* Problem to work on *
Keep to the lines between the one holding "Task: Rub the" and the one holding "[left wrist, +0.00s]", inclusive, and write them out exactly.

══ Provided material ══

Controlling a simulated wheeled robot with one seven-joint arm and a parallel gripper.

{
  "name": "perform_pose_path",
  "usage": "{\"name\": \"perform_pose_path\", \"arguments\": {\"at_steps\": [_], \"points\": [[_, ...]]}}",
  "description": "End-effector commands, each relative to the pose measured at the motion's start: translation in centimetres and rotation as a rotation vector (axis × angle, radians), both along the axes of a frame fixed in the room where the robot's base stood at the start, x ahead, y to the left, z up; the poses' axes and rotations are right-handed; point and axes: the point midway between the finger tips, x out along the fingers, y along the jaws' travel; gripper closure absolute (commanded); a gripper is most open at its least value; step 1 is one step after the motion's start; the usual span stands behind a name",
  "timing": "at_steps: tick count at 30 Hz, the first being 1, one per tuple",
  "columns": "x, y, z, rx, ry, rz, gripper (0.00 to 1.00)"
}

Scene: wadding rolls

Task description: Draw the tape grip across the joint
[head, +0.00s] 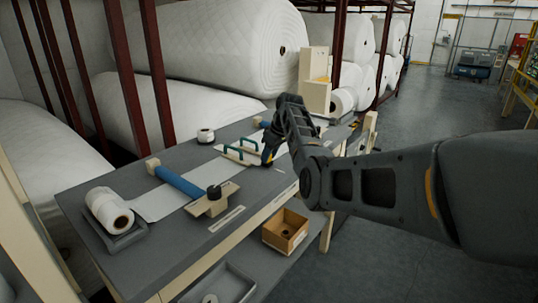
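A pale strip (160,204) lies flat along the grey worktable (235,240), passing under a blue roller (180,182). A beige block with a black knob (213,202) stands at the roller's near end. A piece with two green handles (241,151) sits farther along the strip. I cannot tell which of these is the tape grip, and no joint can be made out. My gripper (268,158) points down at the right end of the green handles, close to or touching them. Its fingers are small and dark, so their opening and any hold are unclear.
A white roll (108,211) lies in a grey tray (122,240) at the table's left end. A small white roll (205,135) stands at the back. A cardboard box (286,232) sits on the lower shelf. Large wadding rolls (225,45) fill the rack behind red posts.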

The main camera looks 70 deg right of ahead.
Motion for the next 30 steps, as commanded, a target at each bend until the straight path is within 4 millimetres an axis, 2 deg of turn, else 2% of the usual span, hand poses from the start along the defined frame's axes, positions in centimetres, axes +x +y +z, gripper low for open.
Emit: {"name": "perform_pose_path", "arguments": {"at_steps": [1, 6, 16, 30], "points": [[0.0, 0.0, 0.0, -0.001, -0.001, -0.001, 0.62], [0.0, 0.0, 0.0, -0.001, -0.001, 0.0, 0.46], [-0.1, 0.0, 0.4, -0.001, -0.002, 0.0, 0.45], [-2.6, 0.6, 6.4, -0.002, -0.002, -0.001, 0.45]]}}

═══
══ Provided material ══

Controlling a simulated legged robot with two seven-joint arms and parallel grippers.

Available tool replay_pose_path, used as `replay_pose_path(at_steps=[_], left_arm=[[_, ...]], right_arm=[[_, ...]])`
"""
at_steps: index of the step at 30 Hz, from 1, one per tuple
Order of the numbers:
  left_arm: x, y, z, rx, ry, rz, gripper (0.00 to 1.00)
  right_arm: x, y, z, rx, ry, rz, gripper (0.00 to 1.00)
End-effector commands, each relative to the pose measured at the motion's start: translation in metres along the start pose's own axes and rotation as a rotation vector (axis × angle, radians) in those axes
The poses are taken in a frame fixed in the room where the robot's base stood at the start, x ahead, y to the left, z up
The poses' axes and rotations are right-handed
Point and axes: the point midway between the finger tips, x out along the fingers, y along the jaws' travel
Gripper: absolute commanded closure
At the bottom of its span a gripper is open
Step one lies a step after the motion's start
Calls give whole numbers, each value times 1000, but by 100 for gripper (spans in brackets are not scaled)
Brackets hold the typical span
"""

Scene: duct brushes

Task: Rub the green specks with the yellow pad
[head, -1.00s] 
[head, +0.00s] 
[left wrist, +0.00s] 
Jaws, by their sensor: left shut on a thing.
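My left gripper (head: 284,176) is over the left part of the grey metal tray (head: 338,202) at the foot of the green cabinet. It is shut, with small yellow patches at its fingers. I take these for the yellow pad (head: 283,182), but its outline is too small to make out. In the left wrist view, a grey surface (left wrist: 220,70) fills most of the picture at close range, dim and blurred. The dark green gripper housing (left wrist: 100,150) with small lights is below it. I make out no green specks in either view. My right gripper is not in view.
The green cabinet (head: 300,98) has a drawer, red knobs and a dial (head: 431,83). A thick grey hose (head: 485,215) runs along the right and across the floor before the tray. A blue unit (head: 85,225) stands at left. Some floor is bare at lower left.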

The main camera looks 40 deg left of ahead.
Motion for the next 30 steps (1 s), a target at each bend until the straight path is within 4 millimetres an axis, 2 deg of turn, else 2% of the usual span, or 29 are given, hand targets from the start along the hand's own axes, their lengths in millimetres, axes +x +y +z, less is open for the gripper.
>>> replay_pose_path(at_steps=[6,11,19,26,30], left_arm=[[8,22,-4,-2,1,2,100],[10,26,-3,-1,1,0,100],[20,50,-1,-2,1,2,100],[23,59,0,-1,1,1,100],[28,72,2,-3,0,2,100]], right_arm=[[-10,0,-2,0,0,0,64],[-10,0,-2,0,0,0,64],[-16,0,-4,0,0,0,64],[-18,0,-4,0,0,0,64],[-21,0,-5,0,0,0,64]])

═══

* Task output *
Task: Rub the green specks with the yellow pad
[head, -1.00s] 
[head, +0.00s] 
[left wrist, +0.00s] 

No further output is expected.